(Robot episode records)
+++++

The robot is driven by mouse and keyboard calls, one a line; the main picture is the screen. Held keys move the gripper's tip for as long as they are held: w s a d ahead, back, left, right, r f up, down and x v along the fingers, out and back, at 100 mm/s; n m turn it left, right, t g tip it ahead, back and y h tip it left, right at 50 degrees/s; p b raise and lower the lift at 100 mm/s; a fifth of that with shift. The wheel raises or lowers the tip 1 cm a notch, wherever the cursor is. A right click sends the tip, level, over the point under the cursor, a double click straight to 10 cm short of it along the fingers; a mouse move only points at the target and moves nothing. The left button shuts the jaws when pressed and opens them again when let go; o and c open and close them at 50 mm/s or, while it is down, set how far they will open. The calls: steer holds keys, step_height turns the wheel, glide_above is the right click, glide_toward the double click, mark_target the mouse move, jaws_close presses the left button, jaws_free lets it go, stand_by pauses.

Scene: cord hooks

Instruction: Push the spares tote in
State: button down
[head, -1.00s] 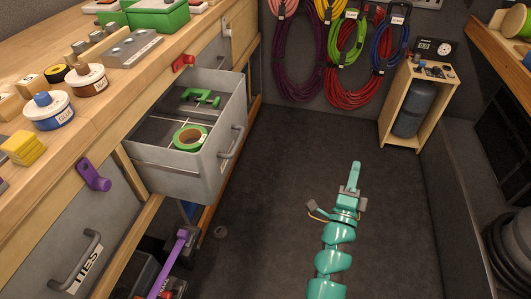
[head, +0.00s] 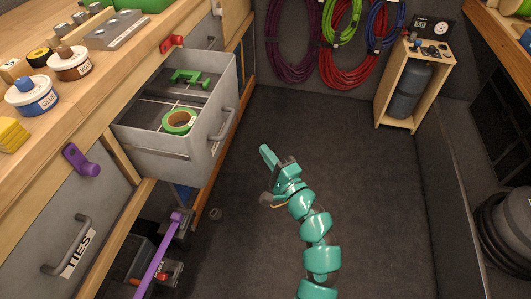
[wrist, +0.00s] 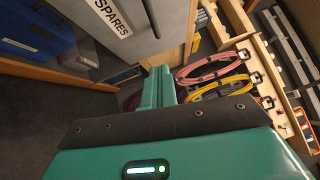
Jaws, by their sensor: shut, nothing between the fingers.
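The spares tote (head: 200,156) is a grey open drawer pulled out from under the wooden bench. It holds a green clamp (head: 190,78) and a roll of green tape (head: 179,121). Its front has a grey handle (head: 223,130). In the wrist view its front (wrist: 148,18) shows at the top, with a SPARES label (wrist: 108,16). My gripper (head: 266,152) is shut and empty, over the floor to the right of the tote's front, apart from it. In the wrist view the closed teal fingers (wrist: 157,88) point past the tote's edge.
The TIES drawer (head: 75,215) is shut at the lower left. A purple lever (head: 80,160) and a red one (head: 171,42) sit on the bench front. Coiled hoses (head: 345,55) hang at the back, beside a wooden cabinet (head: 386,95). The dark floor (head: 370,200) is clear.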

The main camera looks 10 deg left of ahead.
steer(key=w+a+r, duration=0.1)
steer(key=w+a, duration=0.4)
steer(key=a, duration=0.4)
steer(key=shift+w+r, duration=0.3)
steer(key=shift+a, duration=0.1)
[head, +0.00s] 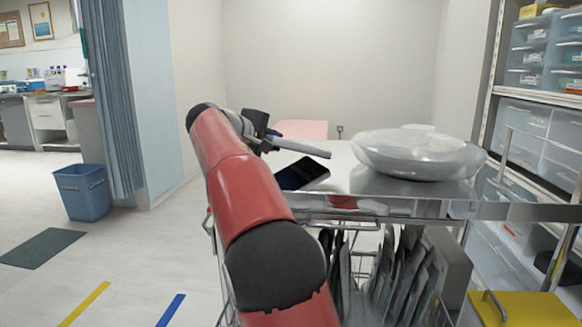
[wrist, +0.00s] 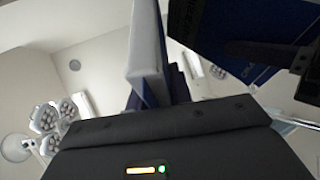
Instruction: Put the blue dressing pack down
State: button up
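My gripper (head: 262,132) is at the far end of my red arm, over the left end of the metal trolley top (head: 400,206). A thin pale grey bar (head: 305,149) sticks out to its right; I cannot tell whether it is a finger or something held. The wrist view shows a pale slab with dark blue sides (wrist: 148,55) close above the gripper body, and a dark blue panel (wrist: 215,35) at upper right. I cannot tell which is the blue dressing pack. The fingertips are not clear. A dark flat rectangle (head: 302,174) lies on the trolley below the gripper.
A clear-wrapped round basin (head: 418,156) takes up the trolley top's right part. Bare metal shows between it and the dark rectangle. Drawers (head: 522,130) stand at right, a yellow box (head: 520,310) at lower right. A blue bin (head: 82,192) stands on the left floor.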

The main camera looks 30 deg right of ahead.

+++++

Set down the material above as is, without any pictures.

EXERCISE OUTPUT
The robot is driven by mouse and keyboard calls, one a line; the main picture is the screen. Held keys move the gripper's tip for as long as they are held: w s a d ahead, back, left, right, r f up, down and x v along the fingers, out and back, at 100 mm/s; n m turn it left, right, t g tip it ahead, back and y h tip it left, right at 50 degrees/s; p b raise and lower the lift at 100 mm/s; a fifth of that with shift. The wheel raises or lowers the tip 1 cm a notch, wherever the cursor is. A right click sends the tip, level, over the point under the cursor, a double click straight to 10 cm short of it along the fingers; a mouse move only points at the target and moves nothing. The left button shuts the jaws when pressed and opens them again when let go; o and c open and close them at 50 mm/s or, while it is down, set how far they will open. The calls: steer holds keys, step_height turns the wheel, glide_above is the right click, glide_toward the double click, mark_target the mouse move, jaws_close presses the left button, jaws_free lets it go, stand_by pauses.

Scene: cord hooks

Instruction: Push the spares tote in
State: button down
[head, -1.00s] 
[head, +0.00s] 
[wrist, +0.00s] 
Jaws, by their sensor: shut, nothing between the fingers.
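The spares tote (head: 200,156) is a grey open drawer pulled out from under the wooden bench. It holds a green clamp (head: 190,78) and a roll of green tape (head: 179,121). Its front has a grey handle (head: 223,130). In the wrist view its front (wrist: 148,18) shows at the top, with a SPARES label (wrist: 108,16). My gripper (head: 266,152) is shut and empty, over the floor to the right of the tote's front, apart from it. In the wrist view the closed teal fingers (wrist: 157,88) point past the tote's edge.
The TIES drawer (head: 75,215) is shut at the lower left. A purple lever (head: 80,160) and a red one (head: 171,42) sit on the bench front. Coiled hoses (head: 345,55) hang at the back, beside a wooden cabinet (head: 386,95). The dark floor (head: 370,200) is clear.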

The main camera looks 10 deg left of ahead.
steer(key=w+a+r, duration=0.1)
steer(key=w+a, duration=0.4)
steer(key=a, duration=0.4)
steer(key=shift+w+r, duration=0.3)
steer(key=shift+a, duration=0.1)
[head, +0.00s] 
[wrist, +0.00s] 
Instruction: Put the blue dressing pack down
State: button up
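My gripper (head: 262,132) is at the far end of my red arm, over the left end of the metal trolley top (head: 400,206). A thin pale grey bar (head: 305,149) sticks out to its right; I cannot tell whether it is a finger or something held. The wrist view shows a pale slab with dark blue sides (wrist: 148,55) close above the gripper body, and a dark blue panel (wrist: 215,35) at upper right. I cannot tell which is the blue dressing pack. The fingertips are not clear. A dark flat rectangle (head: 302,174) lies on the trolley below the gripper.
A clear-wrapped round basin (head: 418,156) takes up the trolley top's right part. Bare metal shows between it and the dark rectangle. Drawers (head: 522,130) stand at right, a yellow box (head: 520,310) at lower right. A blue bin (head: 82,192) stands on the left floor.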

The main camera looks 30 deg right of ahead.

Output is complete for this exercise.